A run of records
++++

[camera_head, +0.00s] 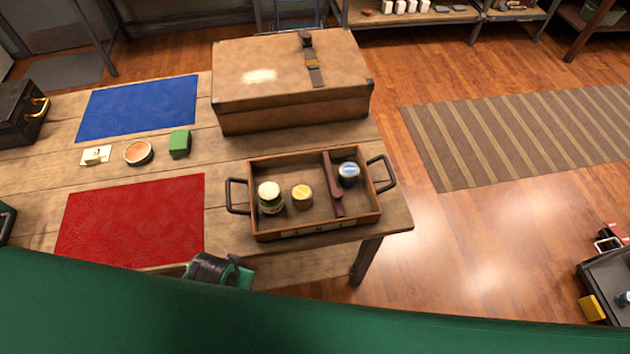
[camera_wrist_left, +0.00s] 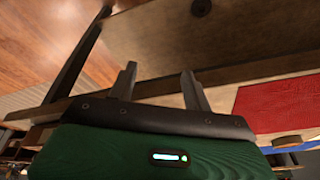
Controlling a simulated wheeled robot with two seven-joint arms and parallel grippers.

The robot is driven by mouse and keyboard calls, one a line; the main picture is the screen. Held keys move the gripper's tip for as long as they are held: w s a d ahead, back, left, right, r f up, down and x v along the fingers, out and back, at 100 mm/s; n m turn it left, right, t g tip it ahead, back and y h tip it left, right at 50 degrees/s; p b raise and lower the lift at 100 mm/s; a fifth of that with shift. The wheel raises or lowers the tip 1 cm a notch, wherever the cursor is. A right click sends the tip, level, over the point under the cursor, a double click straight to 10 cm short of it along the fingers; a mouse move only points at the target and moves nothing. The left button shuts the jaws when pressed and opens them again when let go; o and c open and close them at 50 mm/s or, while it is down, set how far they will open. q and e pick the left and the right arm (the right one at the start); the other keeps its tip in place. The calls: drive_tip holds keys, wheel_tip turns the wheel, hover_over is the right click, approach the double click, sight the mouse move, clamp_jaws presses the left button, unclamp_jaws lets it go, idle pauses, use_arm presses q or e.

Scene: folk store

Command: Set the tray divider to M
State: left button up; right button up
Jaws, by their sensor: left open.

++++

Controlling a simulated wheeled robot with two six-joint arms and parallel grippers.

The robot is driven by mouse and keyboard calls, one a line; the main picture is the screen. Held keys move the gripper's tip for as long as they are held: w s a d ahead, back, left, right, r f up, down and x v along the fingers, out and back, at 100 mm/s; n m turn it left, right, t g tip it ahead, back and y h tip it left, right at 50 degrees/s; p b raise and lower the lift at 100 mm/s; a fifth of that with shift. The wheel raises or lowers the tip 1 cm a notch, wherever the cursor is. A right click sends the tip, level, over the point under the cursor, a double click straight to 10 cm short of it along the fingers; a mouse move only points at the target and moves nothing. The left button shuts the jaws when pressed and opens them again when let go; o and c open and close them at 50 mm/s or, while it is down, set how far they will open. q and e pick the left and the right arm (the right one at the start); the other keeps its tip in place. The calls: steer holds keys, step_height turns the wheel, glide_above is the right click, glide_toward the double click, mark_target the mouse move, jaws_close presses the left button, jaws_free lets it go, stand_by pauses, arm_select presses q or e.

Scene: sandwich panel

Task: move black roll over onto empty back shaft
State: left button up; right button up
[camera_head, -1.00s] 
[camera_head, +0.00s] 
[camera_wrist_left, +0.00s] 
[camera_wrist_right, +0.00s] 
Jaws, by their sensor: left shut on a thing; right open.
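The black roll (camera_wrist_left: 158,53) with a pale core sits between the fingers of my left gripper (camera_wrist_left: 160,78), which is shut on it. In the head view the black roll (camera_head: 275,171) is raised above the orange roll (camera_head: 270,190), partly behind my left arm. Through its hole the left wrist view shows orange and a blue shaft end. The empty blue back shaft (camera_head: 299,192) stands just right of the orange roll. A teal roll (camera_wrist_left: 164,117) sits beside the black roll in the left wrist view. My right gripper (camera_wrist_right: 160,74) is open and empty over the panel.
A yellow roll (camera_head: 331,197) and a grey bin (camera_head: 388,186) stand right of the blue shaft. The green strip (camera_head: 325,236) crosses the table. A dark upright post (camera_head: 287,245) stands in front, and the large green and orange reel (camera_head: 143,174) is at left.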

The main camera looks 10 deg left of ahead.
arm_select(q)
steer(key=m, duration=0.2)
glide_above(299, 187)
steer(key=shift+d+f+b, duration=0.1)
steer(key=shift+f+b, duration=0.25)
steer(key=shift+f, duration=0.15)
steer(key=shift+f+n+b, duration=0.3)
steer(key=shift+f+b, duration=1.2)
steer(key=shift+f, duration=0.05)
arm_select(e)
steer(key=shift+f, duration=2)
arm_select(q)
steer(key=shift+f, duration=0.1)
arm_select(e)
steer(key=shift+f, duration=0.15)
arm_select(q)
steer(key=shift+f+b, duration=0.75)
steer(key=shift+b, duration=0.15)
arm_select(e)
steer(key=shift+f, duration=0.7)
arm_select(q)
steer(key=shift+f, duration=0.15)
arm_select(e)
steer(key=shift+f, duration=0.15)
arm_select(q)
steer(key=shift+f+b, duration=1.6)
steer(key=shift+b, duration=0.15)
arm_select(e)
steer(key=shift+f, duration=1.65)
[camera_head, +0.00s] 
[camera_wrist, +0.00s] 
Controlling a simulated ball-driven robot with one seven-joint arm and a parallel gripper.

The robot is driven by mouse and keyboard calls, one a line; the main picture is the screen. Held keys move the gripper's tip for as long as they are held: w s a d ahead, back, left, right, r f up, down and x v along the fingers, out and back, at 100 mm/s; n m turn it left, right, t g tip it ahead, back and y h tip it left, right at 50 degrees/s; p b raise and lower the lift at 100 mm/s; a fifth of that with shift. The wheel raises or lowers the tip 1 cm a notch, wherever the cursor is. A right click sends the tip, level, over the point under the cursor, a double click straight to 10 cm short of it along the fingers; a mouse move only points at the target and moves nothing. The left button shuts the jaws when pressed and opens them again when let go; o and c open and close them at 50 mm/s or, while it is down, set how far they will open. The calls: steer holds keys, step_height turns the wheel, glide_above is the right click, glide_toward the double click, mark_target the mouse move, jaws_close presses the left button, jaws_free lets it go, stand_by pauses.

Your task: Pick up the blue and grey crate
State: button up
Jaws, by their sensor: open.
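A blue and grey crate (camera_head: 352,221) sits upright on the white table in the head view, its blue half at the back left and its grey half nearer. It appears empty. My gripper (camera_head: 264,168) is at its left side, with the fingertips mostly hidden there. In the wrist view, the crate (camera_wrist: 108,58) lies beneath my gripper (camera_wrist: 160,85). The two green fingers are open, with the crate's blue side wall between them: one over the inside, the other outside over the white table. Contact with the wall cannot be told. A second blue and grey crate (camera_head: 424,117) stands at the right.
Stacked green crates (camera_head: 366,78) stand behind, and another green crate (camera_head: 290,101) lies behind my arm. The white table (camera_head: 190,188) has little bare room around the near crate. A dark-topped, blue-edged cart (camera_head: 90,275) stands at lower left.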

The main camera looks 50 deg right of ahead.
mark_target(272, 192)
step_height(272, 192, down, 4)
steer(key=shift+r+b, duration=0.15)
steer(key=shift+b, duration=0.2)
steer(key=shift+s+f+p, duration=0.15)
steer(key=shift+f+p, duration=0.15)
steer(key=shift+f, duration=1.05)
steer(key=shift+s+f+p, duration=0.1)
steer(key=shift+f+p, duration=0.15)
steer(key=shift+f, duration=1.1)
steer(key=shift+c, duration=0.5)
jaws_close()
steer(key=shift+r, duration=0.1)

++++

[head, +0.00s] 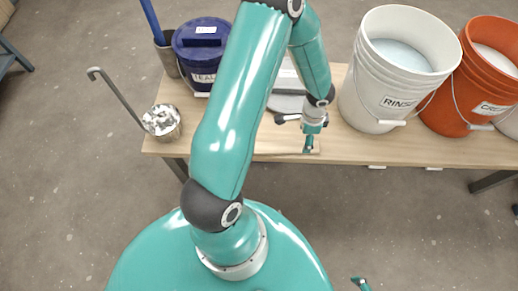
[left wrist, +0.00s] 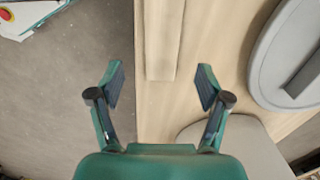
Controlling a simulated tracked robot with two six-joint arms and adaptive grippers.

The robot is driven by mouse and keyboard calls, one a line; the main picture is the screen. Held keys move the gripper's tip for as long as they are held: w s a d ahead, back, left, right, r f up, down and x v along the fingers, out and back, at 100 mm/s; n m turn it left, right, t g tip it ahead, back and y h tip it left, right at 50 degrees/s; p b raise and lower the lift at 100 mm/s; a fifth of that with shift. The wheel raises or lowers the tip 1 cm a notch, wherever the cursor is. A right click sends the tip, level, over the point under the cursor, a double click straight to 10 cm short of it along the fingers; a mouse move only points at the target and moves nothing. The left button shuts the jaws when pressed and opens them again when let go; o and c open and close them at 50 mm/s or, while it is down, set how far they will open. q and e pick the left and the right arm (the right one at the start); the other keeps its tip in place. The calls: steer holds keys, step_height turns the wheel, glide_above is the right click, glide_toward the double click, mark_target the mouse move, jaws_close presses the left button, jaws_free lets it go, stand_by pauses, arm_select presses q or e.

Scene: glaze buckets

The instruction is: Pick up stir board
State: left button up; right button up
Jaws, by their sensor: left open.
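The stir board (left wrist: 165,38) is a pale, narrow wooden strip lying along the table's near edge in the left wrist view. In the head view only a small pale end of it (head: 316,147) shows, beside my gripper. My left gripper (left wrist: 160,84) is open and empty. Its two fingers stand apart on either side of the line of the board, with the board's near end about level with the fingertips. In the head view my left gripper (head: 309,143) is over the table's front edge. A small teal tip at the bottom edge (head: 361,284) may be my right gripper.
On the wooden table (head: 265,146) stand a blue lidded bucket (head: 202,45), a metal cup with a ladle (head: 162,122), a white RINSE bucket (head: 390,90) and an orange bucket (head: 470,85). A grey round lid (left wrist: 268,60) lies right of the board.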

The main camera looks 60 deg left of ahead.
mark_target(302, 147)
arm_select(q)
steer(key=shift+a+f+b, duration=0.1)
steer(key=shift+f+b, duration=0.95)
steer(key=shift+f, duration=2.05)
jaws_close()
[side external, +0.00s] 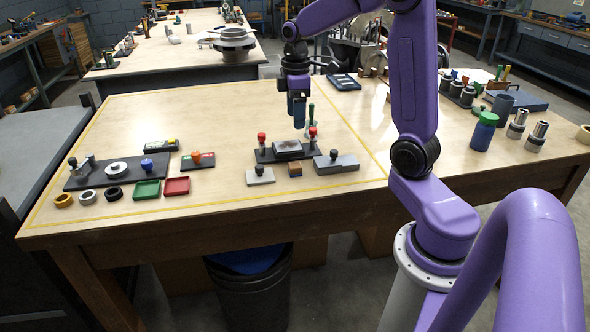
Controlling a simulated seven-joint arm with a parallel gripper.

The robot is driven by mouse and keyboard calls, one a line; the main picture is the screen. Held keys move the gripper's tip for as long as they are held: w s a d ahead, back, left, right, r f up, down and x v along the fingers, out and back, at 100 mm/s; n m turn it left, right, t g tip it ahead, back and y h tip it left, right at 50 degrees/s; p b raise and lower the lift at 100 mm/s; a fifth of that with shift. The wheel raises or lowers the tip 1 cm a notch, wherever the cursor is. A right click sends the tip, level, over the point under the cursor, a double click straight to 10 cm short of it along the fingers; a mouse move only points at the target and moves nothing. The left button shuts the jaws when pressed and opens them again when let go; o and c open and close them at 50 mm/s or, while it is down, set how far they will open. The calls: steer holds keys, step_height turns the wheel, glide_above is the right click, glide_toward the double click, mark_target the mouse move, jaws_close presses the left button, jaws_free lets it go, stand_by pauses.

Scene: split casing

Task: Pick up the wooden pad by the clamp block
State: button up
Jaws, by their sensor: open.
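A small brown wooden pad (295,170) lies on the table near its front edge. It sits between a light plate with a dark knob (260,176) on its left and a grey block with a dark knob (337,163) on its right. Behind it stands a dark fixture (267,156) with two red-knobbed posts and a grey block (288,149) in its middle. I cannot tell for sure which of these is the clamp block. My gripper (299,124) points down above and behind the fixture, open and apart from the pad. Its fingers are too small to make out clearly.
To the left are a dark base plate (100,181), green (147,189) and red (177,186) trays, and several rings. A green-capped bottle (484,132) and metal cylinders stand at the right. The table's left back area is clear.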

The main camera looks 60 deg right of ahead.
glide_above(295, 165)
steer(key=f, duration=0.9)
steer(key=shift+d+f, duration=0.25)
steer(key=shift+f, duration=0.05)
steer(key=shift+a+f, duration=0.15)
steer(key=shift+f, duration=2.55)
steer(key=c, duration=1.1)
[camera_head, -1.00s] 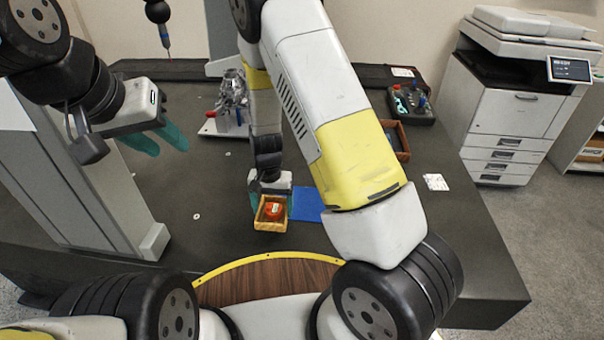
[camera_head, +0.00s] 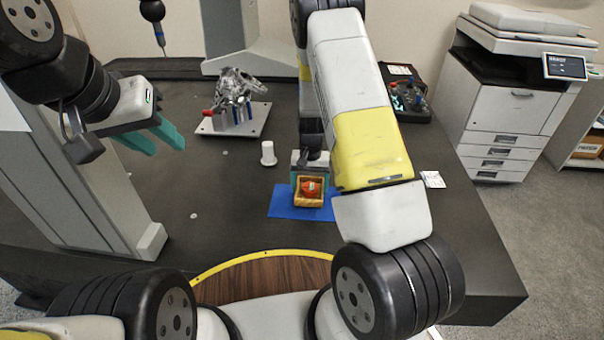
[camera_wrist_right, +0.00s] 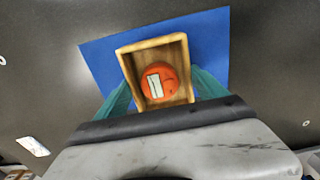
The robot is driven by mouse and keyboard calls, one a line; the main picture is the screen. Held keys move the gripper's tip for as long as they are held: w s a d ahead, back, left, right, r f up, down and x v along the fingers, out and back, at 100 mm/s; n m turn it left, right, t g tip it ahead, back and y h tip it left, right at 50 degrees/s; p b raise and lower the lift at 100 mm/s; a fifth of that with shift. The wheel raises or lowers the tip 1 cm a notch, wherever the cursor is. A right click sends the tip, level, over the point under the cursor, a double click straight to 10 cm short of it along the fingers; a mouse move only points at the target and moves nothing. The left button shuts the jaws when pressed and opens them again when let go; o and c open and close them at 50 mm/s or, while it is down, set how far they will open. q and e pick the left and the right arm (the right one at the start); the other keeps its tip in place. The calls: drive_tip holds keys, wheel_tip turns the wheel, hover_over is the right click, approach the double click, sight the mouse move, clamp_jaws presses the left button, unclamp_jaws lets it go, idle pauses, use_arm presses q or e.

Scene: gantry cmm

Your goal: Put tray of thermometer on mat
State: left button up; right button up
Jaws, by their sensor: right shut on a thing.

++++

Requirement -> List each line holding the string "simulated".

Written solution ->
Controlling a simulated wheeled robot with two seven-joint arms and parallel grippers.
Controlling a simulated wheeled robot with two six-joint arms and parallel grippers.
Controlling a simulated ball-driven robot with one seven-joint arm and a parallel gripper.
Controlling a simulated tracked robot with two six-joint arms and adaptive grippers.
Controlling a simulated seven-joint arm with a parallel gripper.

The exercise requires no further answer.